[ANNOUNCEMENT] Updated: dash 0.5.11.5
Jon Turney
jon.turney@dronecode.org.uk
Tue Sep 21 20:04:14 GMT 2021
On 21/09/2021 20:20, Ken Brown via Cygwin-apps wrote:
> [Redirected from the main cygwin list.]
>
> On 9/21/2021 3:12 PM, Ken Brown via Cygwin wrote:
>> On 9/21/2021 1:55 PM, Brian Inglis via Cygwin wrote:
>>> On 2021-09-21 10:58, Ken Brown via Cygwin wrote:
>>>> On 9/21/2021 11:29 AM, Brian Inglis wrote:
>>>>> so suggest we mandate release 0 for test versions, as that would
>>>>> follow naturally.
>>>>
>>>> There's no need for that.
>>>
>>> Maybe it would be a good suggestion then?
Release numbers starting with 0 already have a defined meaning.

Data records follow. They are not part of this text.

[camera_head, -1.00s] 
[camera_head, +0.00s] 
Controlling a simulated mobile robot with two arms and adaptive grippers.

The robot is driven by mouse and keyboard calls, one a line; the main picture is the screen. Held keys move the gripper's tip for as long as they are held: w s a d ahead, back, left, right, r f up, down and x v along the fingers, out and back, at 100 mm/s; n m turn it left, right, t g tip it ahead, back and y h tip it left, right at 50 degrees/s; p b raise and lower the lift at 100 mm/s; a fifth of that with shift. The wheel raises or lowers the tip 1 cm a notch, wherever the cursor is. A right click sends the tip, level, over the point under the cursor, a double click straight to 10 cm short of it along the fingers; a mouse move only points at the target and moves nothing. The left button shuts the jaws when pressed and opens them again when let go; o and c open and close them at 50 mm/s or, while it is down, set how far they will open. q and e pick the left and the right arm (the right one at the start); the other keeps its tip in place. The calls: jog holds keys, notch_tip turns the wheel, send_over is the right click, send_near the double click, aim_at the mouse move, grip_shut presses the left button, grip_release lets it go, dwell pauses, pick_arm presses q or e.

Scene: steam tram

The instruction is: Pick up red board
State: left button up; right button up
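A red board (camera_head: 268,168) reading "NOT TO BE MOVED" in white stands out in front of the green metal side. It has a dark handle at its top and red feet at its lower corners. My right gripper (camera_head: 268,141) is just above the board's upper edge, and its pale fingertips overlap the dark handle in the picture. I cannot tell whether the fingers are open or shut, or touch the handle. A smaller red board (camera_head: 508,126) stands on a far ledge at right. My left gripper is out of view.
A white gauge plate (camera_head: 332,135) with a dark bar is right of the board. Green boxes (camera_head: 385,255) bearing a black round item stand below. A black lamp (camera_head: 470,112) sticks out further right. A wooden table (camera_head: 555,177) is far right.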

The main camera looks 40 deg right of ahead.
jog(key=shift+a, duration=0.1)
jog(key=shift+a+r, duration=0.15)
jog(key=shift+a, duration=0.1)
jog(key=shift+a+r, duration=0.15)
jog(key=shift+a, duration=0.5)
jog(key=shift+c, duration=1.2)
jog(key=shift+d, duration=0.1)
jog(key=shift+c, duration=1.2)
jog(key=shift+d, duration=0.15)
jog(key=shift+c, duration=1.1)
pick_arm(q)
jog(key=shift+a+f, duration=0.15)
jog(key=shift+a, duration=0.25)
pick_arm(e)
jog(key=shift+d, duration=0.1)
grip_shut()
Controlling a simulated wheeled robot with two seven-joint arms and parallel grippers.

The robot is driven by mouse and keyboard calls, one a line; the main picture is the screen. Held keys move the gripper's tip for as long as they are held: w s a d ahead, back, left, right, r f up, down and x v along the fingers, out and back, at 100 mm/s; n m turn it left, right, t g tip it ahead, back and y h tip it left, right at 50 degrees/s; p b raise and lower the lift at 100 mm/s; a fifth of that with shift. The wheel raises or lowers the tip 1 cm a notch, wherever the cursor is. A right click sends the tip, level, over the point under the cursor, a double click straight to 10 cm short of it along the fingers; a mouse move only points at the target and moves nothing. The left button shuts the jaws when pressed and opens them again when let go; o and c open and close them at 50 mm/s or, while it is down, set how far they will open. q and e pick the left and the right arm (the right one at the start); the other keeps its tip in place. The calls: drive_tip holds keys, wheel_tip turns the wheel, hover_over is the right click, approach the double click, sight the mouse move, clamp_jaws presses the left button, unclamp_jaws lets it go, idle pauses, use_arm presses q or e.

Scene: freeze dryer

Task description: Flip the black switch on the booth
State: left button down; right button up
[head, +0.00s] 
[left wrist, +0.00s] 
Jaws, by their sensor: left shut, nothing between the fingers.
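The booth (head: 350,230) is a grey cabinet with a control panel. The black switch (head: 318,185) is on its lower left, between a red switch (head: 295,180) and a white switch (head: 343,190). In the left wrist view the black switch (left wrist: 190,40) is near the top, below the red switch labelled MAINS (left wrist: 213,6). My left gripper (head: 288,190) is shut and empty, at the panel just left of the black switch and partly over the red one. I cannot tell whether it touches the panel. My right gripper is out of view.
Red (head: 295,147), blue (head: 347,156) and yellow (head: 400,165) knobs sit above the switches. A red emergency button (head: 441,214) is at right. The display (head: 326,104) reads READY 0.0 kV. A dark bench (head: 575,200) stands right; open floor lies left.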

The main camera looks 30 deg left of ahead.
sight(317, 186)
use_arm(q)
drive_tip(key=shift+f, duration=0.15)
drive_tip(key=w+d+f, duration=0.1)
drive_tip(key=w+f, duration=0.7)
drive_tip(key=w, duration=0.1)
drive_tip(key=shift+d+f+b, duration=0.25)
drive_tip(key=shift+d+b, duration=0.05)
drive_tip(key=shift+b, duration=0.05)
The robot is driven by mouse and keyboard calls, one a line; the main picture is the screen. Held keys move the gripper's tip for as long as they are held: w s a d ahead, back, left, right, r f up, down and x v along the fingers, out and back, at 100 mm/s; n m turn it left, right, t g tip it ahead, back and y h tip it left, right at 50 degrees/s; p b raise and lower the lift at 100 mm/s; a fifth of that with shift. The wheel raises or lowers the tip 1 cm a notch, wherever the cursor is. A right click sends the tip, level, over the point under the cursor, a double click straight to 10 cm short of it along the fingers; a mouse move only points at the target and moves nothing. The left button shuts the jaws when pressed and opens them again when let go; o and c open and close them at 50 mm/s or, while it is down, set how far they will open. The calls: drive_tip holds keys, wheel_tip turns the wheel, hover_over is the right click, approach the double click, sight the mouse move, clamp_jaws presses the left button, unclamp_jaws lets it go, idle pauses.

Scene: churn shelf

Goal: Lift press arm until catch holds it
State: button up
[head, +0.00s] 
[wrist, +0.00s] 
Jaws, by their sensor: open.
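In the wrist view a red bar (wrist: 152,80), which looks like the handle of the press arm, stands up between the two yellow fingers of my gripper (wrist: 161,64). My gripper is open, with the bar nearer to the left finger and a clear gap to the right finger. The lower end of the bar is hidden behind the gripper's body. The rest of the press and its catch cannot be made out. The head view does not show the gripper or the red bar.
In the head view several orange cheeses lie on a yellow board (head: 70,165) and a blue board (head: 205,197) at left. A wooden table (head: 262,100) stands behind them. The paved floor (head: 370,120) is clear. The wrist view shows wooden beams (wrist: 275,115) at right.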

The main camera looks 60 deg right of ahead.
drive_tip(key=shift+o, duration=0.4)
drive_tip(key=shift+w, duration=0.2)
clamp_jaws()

They are to be used for upstream pre-release versions
e.g pkg-1.0-0.1.g12345678 is a pre-release of pkg 1.0, since this sorts
before pkg-1.0-1
See https://fedoraproject.org/wiki/Package_Versioning_Examples, included
by reference in https://cygwin.com/packaging-package-files.html, for
some more examples.
> From my point of view as a maintainer, there are two main reasons I use
> test releases.
>
> 1. For a package in which I'm also an upstream contributor (like Emacs
> or TeX Live or Cygwin), I might want to make a test release of an
> upcoming upstream release to catch bugs prior to the release. I
> generally use release numbers like 0.1, 0.2,... for these.
>
> 2. If there's a new upstream release of a package that I'm less familiar
> with, I just want to make a standard release, but I might not be
> confident that there's no breakage on Cygwin. So I start with a test
> release (with release number 1), and if no problems are reported after a
> few weeks I untest it, keeping the release number unchanged.
Yeah. Brian's suggestion doesn't always work in this case.
If we wanted to a test release of pkg after pkg-1.0-5, without any
upstream changes, it would be pkg-1.0-6, we can't reset the release to 0.
> I personally wouldn't have any use for a release number 0 in either case.